Prompt:
From the records, pick out and copy each line containing "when".

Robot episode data
━━━━━━━━━━━━━━━━━━━━
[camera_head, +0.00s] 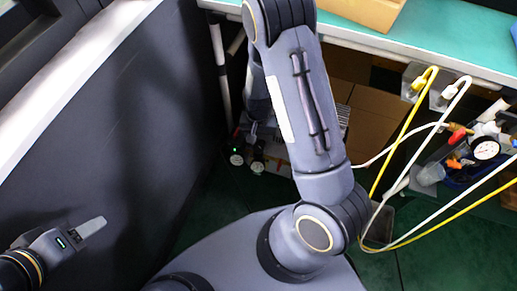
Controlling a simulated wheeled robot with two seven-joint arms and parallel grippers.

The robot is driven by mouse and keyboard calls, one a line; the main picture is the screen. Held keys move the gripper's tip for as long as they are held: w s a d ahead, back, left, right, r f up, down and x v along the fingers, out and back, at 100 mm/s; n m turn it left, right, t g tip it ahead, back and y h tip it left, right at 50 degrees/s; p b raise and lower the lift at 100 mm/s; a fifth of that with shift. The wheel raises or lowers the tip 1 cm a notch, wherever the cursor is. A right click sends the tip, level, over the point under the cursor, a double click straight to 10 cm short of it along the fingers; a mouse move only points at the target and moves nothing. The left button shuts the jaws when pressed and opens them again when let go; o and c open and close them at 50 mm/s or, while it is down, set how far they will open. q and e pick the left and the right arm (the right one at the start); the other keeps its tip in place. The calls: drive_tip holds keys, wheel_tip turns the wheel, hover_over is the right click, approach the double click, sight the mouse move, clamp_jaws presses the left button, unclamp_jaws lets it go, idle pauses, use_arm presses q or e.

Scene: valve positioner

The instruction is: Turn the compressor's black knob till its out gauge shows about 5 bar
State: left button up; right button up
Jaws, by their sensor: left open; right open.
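The compressor (276,152) stands low under the bench, partly hidden behind my right arm. Two small round white gauges show on its front, a left one (236,159) and a right one (257,167). They are too small to read, and I cannot tell which is the out gauge. The black knob cannot be made out. My right gripper (254,132) is small and dark, just above the gauges, and open. Whether it touches anything is unclear. My left gripper (88,229) is open at the lower left, in front of the dark panel and far from the compressor.
A dark panel (110,130) closes off the left side. The green-topped bench (430,35) runs above the compressor. At right, yellow and white cables hang in loops beside another gauge (486,148) with fittings. A cardboard box (372,125) stands under the bench.

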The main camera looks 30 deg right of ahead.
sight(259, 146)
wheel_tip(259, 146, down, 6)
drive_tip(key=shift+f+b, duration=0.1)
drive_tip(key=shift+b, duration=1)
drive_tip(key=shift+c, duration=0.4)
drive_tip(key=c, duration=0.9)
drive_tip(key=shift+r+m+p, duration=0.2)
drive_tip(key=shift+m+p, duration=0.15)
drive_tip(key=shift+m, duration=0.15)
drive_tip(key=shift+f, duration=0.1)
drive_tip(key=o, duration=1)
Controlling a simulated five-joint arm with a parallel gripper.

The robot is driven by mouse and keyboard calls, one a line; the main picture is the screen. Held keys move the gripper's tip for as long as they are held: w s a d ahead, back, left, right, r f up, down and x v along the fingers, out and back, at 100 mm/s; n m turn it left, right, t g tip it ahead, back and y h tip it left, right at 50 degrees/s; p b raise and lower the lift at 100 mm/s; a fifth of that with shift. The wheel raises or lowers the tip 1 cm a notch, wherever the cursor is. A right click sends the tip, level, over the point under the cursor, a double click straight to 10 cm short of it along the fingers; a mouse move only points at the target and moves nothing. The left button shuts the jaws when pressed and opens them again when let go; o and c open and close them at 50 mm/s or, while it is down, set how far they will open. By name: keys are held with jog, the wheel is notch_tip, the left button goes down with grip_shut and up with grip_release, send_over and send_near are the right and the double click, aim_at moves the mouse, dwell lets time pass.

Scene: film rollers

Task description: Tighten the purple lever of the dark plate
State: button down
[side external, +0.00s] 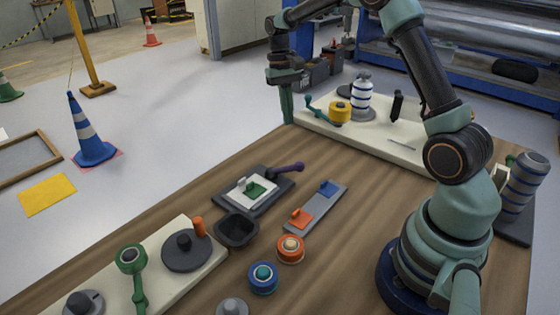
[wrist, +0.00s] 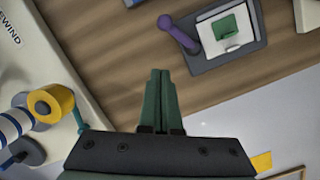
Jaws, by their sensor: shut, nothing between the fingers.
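The dark plate (side external: 229,205) lies on the wooden table, with a white piece and a green block on top. Its purple lever (side external: 288,169) sticks out from the plate's far right corner. In the wrist view the dark plate (wrist: 258,38) is at the upper right, and the purple lever (wrist: 178,34) slants up and left from its corner. My gripper (side external: 287,118) points down near the table's far edge, beyond the lever and apart from it. In the wrist view the green fingers of my gripper (wrist: 160,72) are together and empty, below the lever in the picture.
A cream panel (side external: 385,149) with a yellow knob (side external: 340,112), a teal lever and a striped roller (side external: 361,98) stands close right of my gripper. A black tray (side external: 237,229) and a grey plate (side external: 328,205) with orange and blue blocks flank the dark plate.

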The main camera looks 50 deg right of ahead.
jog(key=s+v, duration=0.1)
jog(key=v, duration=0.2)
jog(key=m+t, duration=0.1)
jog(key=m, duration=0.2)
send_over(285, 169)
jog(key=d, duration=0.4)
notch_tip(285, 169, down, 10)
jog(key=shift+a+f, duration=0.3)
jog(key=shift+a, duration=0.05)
━━━━━━━━━━━━━━━━━━━━
Full solution:
The robot is driven by mouse and keyboard calls, one a line; the main picture is the screen. Held keys move the gripper's tip for as long as they are held: w s a d ahead, back, left, right, r f up, down and x v along the fingers, out and back, at 100 mm/s; n m turn it left, right, t g tip it ahead, back and y h tip it left, right at 50 degrees/s; p b raise and lower the lift at 100 mm/s; a fifth of that with shift. The wheel raises or lowers the tip 1 cm a notch, wherever the cursor is. A right click sends the tip, level, over the point under the cursor, a double click straight to 10 cm short of it along the fingers; a mouse move only points at the target and moves nothing. The left button shuts the jaws when pressed and opens them again when let go; o and c open and close them at 50 mm/s or, while it is down, set how far they will open. q and e pick the left and the right arm (the right one at the start); the other keeps its tip in place. The calls: drive_tip holds keys, wheel_tip turns the wheel, hover_over is the right click, approach the double click, sight the mouse move, clamp_jaws presses the left button, unclamp_jaws lets it go, idle pauses, use_arm presses q or e.
The robot is driven by mouse and keyboard calls, one a line; the main picture is the screen. Held keys move the gripper's tip for as long as they are held: w s a d ahead, back, left, right, r f up, down and x v along the fingers, out and back, at 100 mm/s; n m turn it left, right, t g tip it ahead, back and y h tip it left, right at 50 degrees/s; p b raise and lower the lift at 100 mm/s; a fifth of that with shift. The wheel raises or lowers the tip 1 cm a notch, wherever the cursor is. A right click sends the tip, level, over the point under the cursor, a double click straight to 10 cm short of it along the fingers; a mouse move only points at the target and moves nothing. The left button shuts the jaws when pressed and opens them again when let go; o and c open and close them at 50 mm/s or, while it is down, set how far they will open. By name: keys are held with jog, the wheel is notch_tip, the left button goes down with grip_shut and up with grip_release, send_over and send_near are the right and the double click, aim_at moves the mouse, dwell lets time pass.

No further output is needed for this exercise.